One of the most popular models for more network-orientated cloud-native apps is the ‘4 Golden Signals’ (Latency, Traffic, Errors & Saturation) as called out in the Google SRE Handbook. These monitoring methods are useful at the application and platform level, but still lack some of the detail we need to triage complex scenarios & failures.
Application and Platform Observability
Observability goes a step further than simple metrics and is the measure of how well we can infer the state of our systems by reviewing their outputs. Observability comprises monitoring, logging (events), tracing and alerting to build a full picture of the state of the system. For our applications to be ‘observable’ it’s important to instrument them so that we can pull out key information and analyze it. Recent years have seen a tooling renaissance in this area with the likes of DataDog, Instana, Prometheus, Sumo Logic and many others catering the increased need for advanced functionality in these areas.
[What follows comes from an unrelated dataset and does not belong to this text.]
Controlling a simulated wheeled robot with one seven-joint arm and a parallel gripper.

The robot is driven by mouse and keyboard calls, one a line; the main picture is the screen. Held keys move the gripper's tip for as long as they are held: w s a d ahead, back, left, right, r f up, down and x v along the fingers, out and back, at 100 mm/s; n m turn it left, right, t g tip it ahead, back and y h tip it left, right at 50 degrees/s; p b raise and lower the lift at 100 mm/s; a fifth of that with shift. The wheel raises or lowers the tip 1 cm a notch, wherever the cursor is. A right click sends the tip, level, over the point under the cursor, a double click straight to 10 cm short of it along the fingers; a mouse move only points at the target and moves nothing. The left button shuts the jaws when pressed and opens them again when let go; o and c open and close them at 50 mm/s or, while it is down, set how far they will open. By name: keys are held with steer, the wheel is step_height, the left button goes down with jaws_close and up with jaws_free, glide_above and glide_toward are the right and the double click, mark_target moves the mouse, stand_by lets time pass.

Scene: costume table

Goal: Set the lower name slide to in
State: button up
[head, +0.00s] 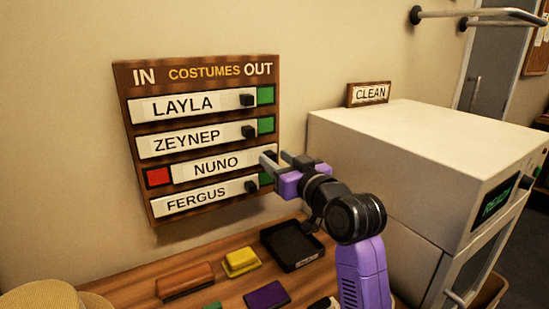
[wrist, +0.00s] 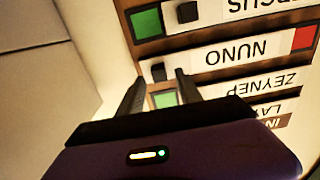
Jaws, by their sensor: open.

Observability in Docker Enterprise
The Docker Enterprise container platform has a number of features built-in to enable easier monitoring and metric measurement. A couple of really useful ones are health checks, engine metrics and logs:
Health checks: Health checks are built into the Dockerfile specification and allow users to write monitoring checks against their applications. This information is reported through the engine and up through the Docker Enterprise web admin UI. Docker Enterprise will automatically reschedule workloads that fail health checks.
Engine metrics: The Docker Engine – Enterprise exposes an endpoint that emits Prometheus-formatted metrics data for easy integration into monitoring tooling. There are hundreds of individual metrics available, including data about builds, Swarm status (to detect when leaders are down, loss of quorum etc…), daemon events (e.g. network creation) and many more.
Logging: Docker Enterprise has built-in support for a number of different logging drivers, including the ability to tag services with metadata to make querying easier once the logs are shipped to an aggregator.
Observability of Docker @ Docker
Our infrastructure team run Docker Hub & Store in the cloud and see an incredible amount of traffic running through the platform, with over one billion image pulls every two weeks. Below are some of the stats across our production environmen
This all runs on the Docker Enterprise platform and utilizes many of the tools and techniques outlined above.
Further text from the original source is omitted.